PLAN 9 FROM OUTER SPACE -- Movie Review by Jason Hernandez

(Welcome to guest reviewer Jason Hernandez as he gives us his thoughts on this Ed Wood classic!)

If you're a fan of classic American trash, you've got PLAN 9 FROM OUTER SPACE (1959) in your blood.

Maybe it's not your favorite movie. Maybe you've never even seen the whole thing, but you at least know the trivia and the famous lines and you can identify it from a single frame.

It's folklore at this point. Its cheap sets—that patio by the cemetery, that shitty airplane cockpit—are iconic. Its simple props and costumes deserve to be in a museum (though they probably ended up in the garbage).

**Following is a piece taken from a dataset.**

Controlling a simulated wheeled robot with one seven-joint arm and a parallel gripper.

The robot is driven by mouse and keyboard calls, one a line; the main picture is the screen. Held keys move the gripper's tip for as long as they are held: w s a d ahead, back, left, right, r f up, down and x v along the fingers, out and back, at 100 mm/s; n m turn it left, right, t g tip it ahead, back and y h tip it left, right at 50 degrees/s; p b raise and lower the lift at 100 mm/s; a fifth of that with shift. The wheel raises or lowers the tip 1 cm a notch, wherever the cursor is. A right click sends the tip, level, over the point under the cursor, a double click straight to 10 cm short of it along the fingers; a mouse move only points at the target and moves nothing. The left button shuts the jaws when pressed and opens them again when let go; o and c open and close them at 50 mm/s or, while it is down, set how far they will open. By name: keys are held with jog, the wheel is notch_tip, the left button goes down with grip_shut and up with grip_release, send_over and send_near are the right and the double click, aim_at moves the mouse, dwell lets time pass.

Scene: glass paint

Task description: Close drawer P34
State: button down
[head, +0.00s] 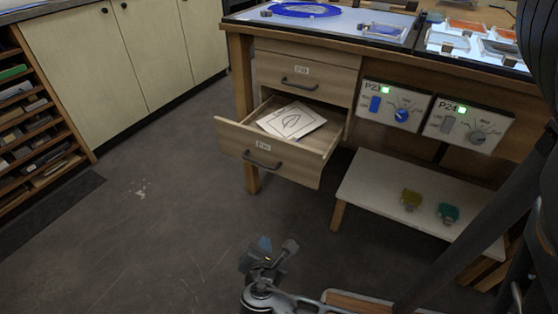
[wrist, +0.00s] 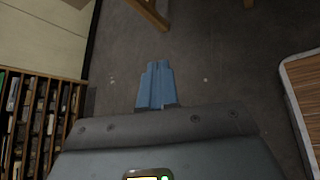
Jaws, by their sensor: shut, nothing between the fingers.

Burned into your memory are moments like heavyweight wrestler Tor Johnson struggling to rise from his grave, no-waisted Vampira glaring aloofly into the camera, the chiropractor who stands in for the recently deceased Bela Lugosi behind a raised cape, the cops bantering in the graveyard, flying saucers dangling from strings over Hollywood and Criswell's stern introduction.

It's one of the top freaky roadside attractions on film history's long highway and a sci-fi/horror good time made by one of the movies' great misfits and you're a little cooler just for giving it a chance at all.

You're even more cool if you don't laugh all of the way through it. Yes, its blunders are legendary. Yes, its acting is atrocious. Yes, writer/director Wood cuts budgetary corners all over the place and writes dialogue so earnestly awkward that no parody tops it.

But how about a salute for how thunderously unique it all is, too? More than any other movie, Plan 9 From Outer Space has taught film fans the value of so-called "bad taste" and how clumsy artifacts can have an infinitely greater pull on the imagination than a slick piece of polished product could ever manage.

REEFER MADNESS has kitsch for days, but it's got no heart and no mystery. It's not fascinating. PINK FLAMINGOS is one of the funniest film comedies ever made, but it's also an art project from filmmakers who saw the bad reviews coming, for whom irony is second nature and who often made a joke out of their limited production values.

Compared to them, Ed Wood is a true wild man of Borneo. He was just a movie fan who wanted to make some screen chills and thrills with Bela Lugosi and who scrambled hard to get it done. He made 'em with more enthusiasm than talent and more love than money—and in his lifetime got more pain than glory for his trouble.

GLEN OR GLENDA? is his personal film while PLAN 9 FROM OUTER SPACE is his genre peak produced under the kind of duress that would have made a less driven director give up. It's a movie that hangs out in cemeteries, digs into goverment UFO conspiracy and holds up sixty years later as exotic.

Aliens landed in Hollywood in the 1950s. See Ed Wood's whole filmography for proof.